Si Mann est placé comme fer de lance, c’est parce que sa simplicité (de l’intrigue, du rapport individus-paysage) s’oppose à un tendance, désignée par l’auteur comme celle des “ surwesterns, westerns recouvrant un supplément intellectualisant pour se distinguer de la simplicité attachée au genre dont ils relèvent (il donne l’exemple du Train sifflera trois fois de Zinnemann, 1952) : avec son dépouillement qui le fait comparer à Bérénice, L’appât semble exprimer la quintessence d’un art primitif permettant au cinéma d’exalter ses valeurs premières, la saisie de l’évidence de l’être (on retrouve, bien évidemment, l’ontologie de Bazin et sa défense d’un cinéma où, par la grâce de l’objectif débarrassé de la main humaine, le monde éclate dans sa vérité).
Dans un certain sens, c’est ce classicisme (qui, dans ses fondements, concerne toujours l’union substantielle de l’homme et de l’univers) qui pose problème aux critiques (n’est-il pas trop simple ?) en même temps qu’il en séduit d’autres.
Etudier L’appât en 2004 manifeste, donc, la possibilit d’analyser par le texte cette catégorie mythique, autrement dit de vérifier les conditions d’un modèle (narration linéaire, représentation analogique) sur lequel on ne cesse de revenir.
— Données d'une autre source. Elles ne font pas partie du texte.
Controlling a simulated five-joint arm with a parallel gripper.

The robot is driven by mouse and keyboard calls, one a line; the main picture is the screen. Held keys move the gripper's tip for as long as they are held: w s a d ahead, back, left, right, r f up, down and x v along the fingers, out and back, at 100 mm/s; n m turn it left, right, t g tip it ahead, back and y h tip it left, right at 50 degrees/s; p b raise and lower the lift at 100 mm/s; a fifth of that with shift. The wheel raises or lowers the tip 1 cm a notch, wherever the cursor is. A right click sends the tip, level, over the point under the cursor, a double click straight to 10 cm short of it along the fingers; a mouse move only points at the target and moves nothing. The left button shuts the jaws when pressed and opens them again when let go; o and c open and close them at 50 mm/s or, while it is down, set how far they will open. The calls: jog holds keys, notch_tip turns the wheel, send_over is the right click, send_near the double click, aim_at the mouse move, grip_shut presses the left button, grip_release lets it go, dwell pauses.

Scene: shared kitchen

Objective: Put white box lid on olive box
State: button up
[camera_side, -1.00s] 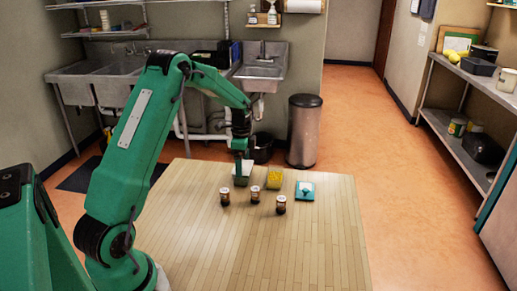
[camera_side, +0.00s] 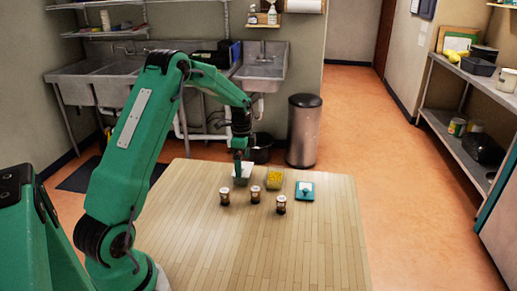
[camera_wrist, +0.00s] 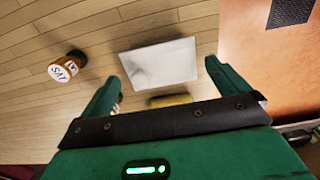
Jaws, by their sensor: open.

Comment fonctionne-t-il? Il est, avant tout, tentative de donner une apparence sensible à un itinéraire intérieur. Ainsi, si l’on doit retenir un schème fondamental du genre, c’est bien celui qui, délimitant un axe parallèle au plan de l’horizon, suggère un espace ouvert, dans lequel l’échange est possible ainsi que les nombreuses possibilités de rencontres, de transformations, qu’il informe. Avancer, c’est réduire les distances, favoriser le rapprochement : c’est donc, chez Mann, un mouvement qui est celui du lien naturel, social ou affectif. Mais arpenter ce chemin, c’est aussi s’en sacrer maître et, pour cela, combiner les diverses forces en présence en un principe qui est celui de l’appropriation.
Cette lecture symbolique est le fondement du film et de sa mise en scène, à savoir, la problématisation du western lui-même: l’Ouest n’est-il qu’un lieu à conquérir? N’existe-t-il que par les possibilités qu’il offre aux personnages d’y tracer un monde à leurs dimensions? La transcription de cette douloureuse question prend la forme d’un segment de droite en perpétuel mouvement vers l’avant, qui resitue l’insert initial sur l’éperon dans sa fonction expansionniste : le rêve de Kemp, rebâtir son ranch, n’est qu’un prolongement de la préalable invasion du champ que scandent les premières images.
Face à ce désir, le territoire n’est pas photogramme amorphe : il participe de la grandeur du héros en intimant les étapes de l’itinéraire qui le mènera à accomplir son programme, à savoir sa propre domestication, légitimée au nom d’une grandeur morale qui interdit à l’homme injuste de le prendre. Le rôle de la mise en scène est alors de transformer une géographie extrêmement diversifiée en un espace filmique homogène. La manière la plus évidente par laquelle il s’imprime tient dans les plans récurrents, généralement d’ensemble ou de demi-ensemble, au sein desquels les protagonistes chevauchent. Ces images expriment la respiration interne du genre, en même temps qu’elles objectivent le parcours du héros, le conjoignant à une promesse de redéploiement, en place d’une certitude de repliement.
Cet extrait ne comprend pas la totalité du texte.